The race in the suburban second district was close enough, with a five-point margin, that Republicans would be foolish to write off the seat. The glaring flaws of their defeated incumbent, Rep. Jason Lewis, proved too much this time, but it stands to reason that a stronger candidate could reclaim the seat.
The third district requires a bit more soul-searching. Rep. Erik Paulsen, R, was absolutely clobbered, despite several good polls leading up to the election and his resilience in past contests. If Republicans can attract a quality candidate, they have at least some reason to hope they can do better here next time.
Then there’s the rural seventh district in northwest Minnesota, long held by moderate Democratic Rep. Collin Peterson. This one is just waiting to go Republican the moment Peterson chooses to retire, or perhaps even sooner than that. Peterson nearly lost in 2016, and he only won in 2018 by four points.

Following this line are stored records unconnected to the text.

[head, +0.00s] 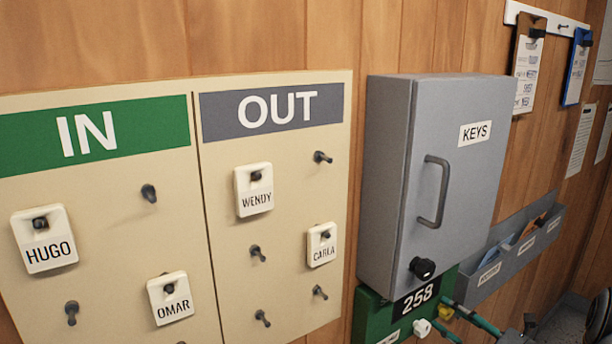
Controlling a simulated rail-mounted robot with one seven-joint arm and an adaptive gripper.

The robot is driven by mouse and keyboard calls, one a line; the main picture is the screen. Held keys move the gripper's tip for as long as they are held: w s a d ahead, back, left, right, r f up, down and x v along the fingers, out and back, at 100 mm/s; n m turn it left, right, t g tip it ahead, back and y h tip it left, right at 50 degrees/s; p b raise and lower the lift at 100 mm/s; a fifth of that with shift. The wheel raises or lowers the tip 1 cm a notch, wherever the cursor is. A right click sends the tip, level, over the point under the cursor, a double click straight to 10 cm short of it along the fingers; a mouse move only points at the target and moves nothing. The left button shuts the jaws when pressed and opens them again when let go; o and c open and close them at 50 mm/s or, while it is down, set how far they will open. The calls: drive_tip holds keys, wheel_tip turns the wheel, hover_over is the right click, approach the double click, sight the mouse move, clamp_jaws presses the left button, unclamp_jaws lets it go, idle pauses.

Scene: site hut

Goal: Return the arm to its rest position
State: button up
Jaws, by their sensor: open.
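My gripper cannot be made out in the head view. Dark and pale grey parts show at the lower right corner, cut off by the frame, and I cannot tell what they are. The tag board (100,243) fills the left side, with a green IN half and a grey-headed OUT half. Tags HUGO (46,255) and OMAR (171,309) hang on pegs under IN. Several other pegs are bare.
A grey KEYS cabinet (468,175) stands out from the wood wall right of the board, its door shut. Below it is a green item marked 258 (415,298). A grey wall rack (510,255) and clipboards (528,60) are on the right.

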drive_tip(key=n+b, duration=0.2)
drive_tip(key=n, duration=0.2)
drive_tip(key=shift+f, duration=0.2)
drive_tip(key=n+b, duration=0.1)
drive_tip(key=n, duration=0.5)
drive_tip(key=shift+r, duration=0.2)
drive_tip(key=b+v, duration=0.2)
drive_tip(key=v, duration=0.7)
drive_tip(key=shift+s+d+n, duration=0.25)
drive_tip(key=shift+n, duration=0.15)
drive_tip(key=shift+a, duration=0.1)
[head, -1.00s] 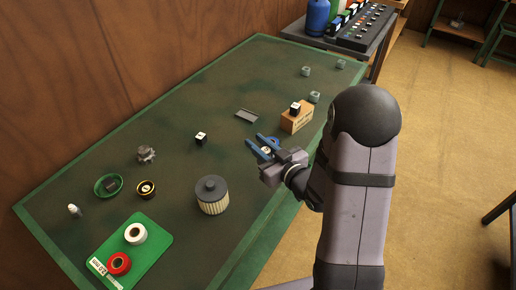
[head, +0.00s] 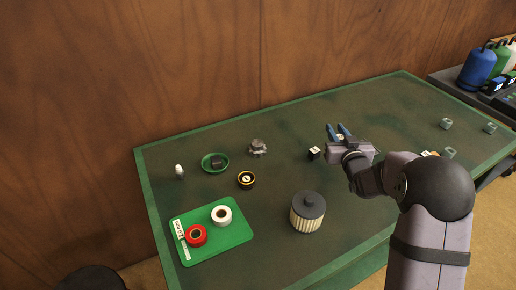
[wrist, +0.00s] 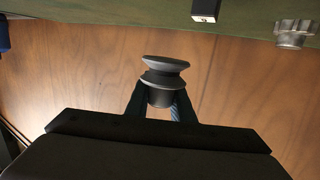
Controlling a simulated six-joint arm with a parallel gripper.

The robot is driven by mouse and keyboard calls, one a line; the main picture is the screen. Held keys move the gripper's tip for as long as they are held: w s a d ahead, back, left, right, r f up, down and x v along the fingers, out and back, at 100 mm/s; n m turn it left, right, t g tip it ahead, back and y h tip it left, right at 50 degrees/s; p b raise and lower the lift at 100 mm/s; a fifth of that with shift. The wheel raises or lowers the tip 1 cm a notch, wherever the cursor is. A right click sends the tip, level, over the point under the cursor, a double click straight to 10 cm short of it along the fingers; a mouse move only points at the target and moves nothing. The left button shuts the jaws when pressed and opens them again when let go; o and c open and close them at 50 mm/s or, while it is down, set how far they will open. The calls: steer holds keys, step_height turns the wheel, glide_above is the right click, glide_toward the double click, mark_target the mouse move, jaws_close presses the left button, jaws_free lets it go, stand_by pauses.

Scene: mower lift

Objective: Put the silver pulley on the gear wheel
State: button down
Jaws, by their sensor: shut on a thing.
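My gripper (head: 338,131) is shut on the silver pulley (wrist: 165,75), a grey grooved wheel that stands out between the fingertips in the wrist view. In the head view the pulley is too small to make out clearly. The gripper appears raised above the table, to the right of the gear wheel (head: 258,148). The gear wheel is a grey toothed part lying on the far side of the table, and it also shows at the top right of the wrist view (wrist: 296,33), apart from the pulley.
A black-and-white cube (head: 314,153) lies between the gripper and gear wheel. Left of the gear wheel are a green dish (head: 226,165) and a black-gold ring (head: 246,180). A filter (head: 307,213) stands nearer. A green mat (head: 238,236) holds tape rolls.

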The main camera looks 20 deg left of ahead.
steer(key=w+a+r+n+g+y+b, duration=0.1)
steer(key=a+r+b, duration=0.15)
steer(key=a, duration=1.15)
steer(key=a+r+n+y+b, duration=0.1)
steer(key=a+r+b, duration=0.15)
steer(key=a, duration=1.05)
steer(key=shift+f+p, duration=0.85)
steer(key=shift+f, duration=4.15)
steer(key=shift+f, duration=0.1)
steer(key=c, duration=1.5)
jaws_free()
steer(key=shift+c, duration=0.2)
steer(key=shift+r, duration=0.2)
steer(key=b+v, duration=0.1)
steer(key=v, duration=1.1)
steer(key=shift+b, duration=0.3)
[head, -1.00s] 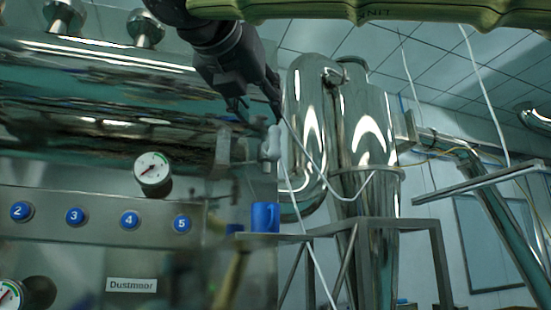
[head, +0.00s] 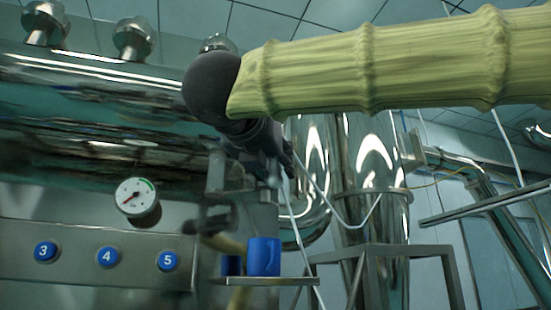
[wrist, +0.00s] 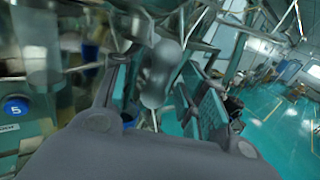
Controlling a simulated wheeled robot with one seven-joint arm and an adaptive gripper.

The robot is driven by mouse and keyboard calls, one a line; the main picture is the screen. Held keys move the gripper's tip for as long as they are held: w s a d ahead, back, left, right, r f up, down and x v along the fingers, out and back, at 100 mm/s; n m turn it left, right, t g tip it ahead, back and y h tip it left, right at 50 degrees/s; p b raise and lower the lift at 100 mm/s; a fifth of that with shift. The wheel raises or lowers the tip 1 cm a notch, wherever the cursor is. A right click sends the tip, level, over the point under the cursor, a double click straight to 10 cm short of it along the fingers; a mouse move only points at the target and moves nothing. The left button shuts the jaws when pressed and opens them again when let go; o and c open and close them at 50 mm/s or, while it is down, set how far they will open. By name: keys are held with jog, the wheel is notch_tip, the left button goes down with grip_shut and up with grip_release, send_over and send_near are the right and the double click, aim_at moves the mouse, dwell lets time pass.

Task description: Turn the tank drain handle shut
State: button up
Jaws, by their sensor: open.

Oklahoma-5: Rep. Steve Russell, R, had won his seat in 2014 by 24 points. This time, he didn’t raise any red flags or appeal for outside help, and he ended up losing by less than two points. It was an unforgivable case of political malpractice. Russell raised less than $1 million and spent less than $700,000 on his losing campaign. He appeared to be completely taken by surprise in his defeat.
The other side of the coin, however, is that this will be a nearly impossible seat for Rep.-elect Democrat Kendra Horn to hold amid the 2020 presidential contest. There is ample Republican talent within the district, in a state where the Republican realignment is still young, and Oklahoma was not a state in 2016 (like Texas, Arizona and Georgia) where President Trump underperformed.